Is It A Symbol or A Signature?
J.R.R. Tolkien is an interesting name. It lends itself to what I originally saw as a neat little symbol at the bottom of his watercolors. Then I realized, Oh, that’s an R. Then another R. And, oh, yes, a J and a T. He came up with a way to interlace all four initials into one intricate symbol. Kind of like Prince’s symbol but based on his name and not to rebel against a record label.
Some poetry is made by drawing on newspapers, magazines, or other printed matter to invent a new poem. Tolkien used newspapers for doodling in much the same way. What is labeled as a doodle is a masterful piece of elaborate artwork.
On July 7, 1969, Joni Mitchell performed “I Think I Understand” for the Mississippi River Festival. She wrote the song inspired by Galadriel, the Lady of Lothlórien, who appears in The Lord of the Rings, The Silmarillion, and Unfinished Tales.

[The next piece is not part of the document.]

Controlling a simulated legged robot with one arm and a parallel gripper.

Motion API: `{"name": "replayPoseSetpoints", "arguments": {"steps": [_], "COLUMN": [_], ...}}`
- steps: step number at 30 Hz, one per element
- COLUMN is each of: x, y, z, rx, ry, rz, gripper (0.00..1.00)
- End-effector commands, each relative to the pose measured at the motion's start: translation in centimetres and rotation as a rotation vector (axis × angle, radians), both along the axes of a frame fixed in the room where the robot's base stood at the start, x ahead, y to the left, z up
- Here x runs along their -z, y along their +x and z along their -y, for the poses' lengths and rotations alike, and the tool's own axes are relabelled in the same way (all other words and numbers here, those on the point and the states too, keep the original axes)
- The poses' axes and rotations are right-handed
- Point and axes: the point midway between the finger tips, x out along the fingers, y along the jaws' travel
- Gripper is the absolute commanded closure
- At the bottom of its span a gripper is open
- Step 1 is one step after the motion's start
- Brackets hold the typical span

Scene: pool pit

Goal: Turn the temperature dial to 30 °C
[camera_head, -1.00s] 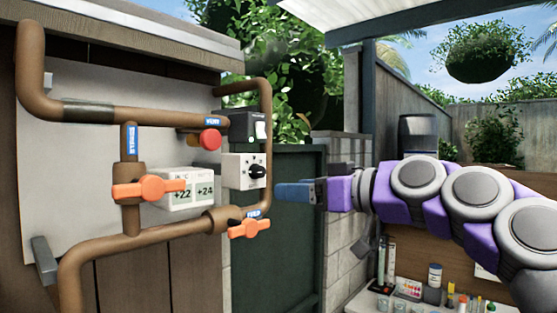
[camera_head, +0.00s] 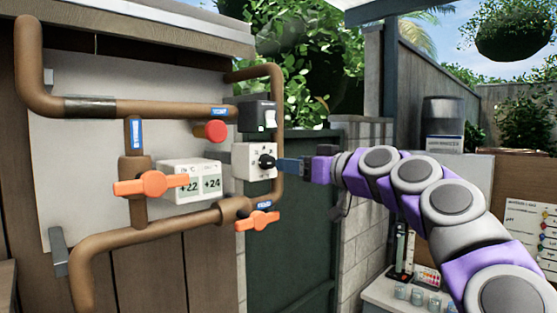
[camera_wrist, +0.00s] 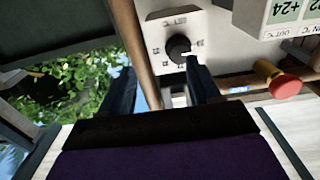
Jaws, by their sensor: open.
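The temperature dial is a black knob (camera_head: 267,162) on a white box (camera_head: 245,160) fixed to the wall panel. In the wrist view the knob (camera_wrist: 178,47) has a white pointer mark and small markings around it, too small to read. My gripper (camera_head: 286,165) is at the knob's right in the head view, level with it. In the wrist view my gripper (camera_wrist: 160,68) is open and empty. Its right finger is close to the knob; I cannot tell whether they touch. A white display (camera_head: 195,184) reads +22 and +24.
Brown pipes (camera_head: 160,112) run around the dial box. An orange valve handle (camera_head: 150,184) is at left, another (camera_head: 258,221) just below the box. A red button (camera_head: 216,131) and a black switch box (camera_head: 258,118) sit above. A cluttered shelf (camera_head: 405,300) is at lower right.

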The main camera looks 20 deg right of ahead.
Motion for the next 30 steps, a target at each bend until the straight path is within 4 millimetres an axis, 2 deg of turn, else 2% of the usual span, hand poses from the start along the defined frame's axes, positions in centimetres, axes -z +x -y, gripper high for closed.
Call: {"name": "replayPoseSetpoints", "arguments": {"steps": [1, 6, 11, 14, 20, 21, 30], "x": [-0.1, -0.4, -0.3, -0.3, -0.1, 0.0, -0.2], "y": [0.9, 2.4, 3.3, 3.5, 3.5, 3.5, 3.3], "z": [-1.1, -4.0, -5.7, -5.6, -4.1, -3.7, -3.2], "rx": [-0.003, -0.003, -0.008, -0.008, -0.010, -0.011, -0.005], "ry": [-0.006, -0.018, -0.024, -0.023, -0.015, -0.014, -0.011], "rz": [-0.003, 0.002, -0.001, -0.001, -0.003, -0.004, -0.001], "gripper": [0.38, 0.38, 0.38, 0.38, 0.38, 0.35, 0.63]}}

The song uses the lyrics, “Fear is like a wilderland,” which refers to Tolkien’s fictional world.
My favorite part of the exhibit—aside from the wall-sized murals of Tolkien’s drawings and the keyhole-shaped doorway at the entrance—were the Christmas letters. Tolkien wrote letters to his children during Christmas time from Father Christmas. They have a much more childlike quality than LOTR. The drawings of Father Christmas are just as fun.

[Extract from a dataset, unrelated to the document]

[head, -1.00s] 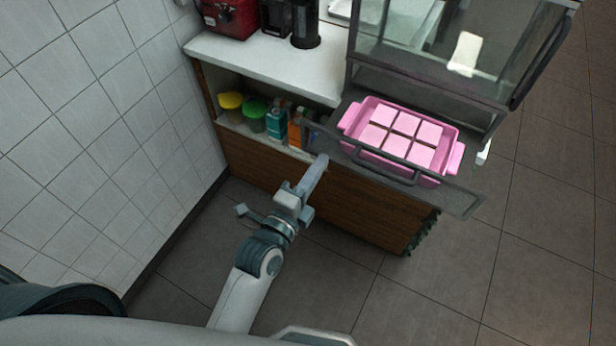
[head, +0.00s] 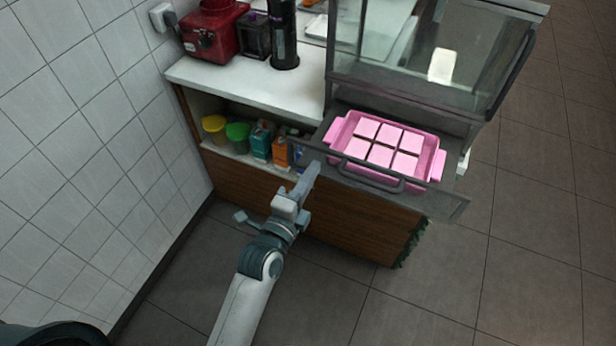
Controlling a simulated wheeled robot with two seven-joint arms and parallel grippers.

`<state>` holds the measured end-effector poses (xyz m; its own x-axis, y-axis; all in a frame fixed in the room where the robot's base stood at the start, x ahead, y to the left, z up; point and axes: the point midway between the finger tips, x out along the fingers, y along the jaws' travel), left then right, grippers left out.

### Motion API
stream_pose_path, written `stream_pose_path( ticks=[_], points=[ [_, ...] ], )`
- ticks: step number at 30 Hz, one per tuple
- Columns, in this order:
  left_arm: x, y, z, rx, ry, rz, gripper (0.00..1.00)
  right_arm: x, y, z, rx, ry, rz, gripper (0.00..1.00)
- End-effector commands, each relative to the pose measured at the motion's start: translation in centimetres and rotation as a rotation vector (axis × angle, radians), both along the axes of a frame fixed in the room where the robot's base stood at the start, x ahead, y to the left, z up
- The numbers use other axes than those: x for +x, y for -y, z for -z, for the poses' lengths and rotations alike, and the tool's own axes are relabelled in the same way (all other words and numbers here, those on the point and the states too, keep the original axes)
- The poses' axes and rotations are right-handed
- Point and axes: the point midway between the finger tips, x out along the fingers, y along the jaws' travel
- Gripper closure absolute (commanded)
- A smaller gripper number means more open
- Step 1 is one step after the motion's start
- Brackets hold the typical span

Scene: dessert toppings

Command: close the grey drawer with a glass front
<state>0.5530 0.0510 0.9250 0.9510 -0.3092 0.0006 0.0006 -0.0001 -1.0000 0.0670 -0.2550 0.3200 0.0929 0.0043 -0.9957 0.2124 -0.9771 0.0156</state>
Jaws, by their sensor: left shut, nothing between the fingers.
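The grey drawer with a glass front (head: 436,200) is pulled out from below the glass display case. A dark bar handle (head: 372,183) runs along its front. A pink tray (head: 437,161) with several pink squares lies in the drawer. My left gripper (head: 314,168) is shut and empty. Its fingertips are near the left end of the drawer front; I cannot tell whether they touch it. My right gripper does not show.
The glass display case (head: 400,75) stands on the counter (head: 240,85) above the drawer. A red machine (head: 210,32) and a black bottle (head: 283,40) stand further left. Cups and cartons (head: 261,142) sit on an open shelf. Floor (head: 420,300) in front is clear.

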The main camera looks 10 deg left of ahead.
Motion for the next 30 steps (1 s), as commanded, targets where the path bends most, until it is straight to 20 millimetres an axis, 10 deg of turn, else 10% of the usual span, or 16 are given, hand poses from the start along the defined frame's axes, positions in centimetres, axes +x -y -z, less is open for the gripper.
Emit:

If you plan to visit, the Morgan understands fandom and balances it with safety. While you are free to wear a costume, you need to make sure that costume has shoes that you keep on at all times. Also, the costume cannot include masks, wizard staffs, scepters, axes, swords, or bows and arrows. Otherwise, costume away!
And if you can’t get to the exhibit, Tolkien: Maker of Middle-earth is available as a book for you to own and gaze at when you simply can’t get enough.